>> start Input records
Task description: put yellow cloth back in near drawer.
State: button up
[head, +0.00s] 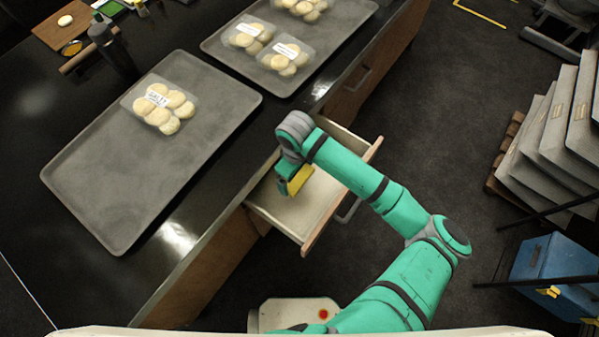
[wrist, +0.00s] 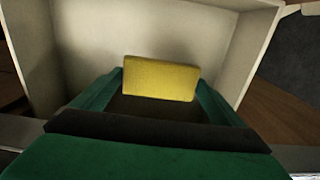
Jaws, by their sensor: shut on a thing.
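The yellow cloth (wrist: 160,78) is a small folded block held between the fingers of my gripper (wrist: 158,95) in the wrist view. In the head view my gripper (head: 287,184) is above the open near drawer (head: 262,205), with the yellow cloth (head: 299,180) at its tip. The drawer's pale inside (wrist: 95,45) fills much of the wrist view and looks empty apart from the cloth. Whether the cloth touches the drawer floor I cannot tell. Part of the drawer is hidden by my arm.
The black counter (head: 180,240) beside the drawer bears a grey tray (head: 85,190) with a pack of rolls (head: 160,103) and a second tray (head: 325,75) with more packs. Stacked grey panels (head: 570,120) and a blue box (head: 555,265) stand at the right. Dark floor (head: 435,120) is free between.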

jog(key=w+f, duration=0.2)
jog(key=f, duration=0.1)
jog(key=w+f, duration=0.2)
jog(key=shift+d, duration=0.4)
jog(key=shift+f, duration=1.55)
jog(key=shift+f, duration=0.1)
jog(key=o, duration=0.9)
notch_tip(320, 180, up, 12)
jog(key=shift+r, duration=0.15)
>> end Input records
>> start Input records
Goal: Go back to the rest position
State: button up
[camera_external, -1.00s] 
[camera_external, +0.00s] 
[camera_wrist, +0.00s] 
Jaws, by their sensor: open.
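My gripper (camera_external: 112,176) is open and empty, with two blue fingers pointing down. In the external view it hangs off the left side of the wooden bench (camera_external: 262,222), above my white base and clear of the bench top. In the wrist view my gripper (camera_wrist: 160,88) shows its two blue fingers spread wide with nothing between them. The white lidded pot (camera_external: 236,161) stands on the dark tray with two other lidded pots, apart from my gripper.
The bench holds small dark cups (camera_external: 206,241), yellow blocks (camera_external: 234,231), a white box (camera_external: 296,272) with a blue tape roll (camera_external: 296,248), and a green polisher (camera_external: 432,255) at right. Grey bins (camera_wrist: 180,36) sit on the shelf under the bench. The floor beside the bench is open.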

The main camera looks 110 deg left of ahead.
>> end Input records
>> start Input records
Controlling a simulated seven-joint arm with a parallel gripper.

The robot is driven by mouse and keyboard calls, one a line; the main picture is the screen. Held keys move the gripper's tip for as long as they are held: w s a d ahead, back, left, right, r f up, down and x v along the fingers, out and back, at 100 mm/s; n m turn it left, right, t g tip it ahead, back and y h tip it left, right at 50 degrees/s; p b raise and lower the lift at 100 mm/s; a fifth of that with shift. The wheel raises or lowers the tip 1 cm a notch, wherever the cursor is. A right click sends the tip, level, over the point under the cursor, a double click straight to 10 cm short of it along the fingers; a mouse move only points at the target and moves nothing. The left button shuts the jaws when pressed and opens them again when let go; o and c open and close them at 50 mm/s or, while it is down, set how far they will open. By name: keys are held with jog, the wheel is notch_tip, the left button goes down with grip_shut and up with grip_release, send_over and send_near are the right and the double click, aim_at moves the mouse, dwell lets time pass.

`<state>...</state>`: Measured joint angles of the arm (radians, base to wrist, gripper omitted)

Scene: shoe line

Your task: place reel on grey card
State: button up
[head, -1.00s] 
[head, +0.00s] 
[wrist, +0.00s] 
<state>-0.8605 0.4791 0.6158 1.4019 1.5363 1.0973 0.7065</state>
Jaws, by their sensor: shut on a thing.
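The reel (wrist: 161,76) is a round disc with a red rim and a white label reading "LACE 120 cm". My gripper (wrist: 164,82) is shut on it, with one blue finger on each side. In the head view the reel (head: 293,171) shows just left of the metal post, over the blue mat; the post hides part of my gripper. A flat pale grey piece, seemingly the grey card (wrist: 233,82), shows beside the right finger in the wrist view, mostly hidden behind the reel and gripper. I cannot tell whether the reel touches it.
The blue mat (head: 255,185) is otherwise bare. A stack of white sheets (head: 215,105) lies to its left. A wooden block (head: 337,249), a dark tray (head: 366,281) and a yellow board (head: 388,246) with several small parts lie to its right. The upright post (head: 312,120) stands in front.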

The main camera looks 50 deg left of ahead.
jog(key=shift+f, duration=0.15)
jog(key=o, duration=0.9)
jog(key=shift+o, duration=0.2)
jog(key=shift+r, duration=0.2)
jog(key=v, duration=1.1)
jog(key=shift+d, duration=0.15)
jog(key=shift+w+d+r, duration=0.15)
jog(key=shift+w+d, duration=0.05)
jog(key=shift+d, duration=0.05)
>> end Input records
▶ Task requirements: Starting at the line that contains "wrist, gripper omitted)", repeat each line exactly, and stop after the line that contains "<state>-0.8605 0.4791 0.6158".

▶ Response below:
`<state>...</state>`: Measured joint angles of the arm (radians, base to wrist, gripper omitted)

Scene: shoe line

Your task: place reel on grey card
State: button up
[head, -1.00s] 
[head, +0.00s] 
[wrist, +0.00s] 
<state>-0.8605 0.4791 0.6158 1.4019 1.5363 1.0973 0.7065</state>

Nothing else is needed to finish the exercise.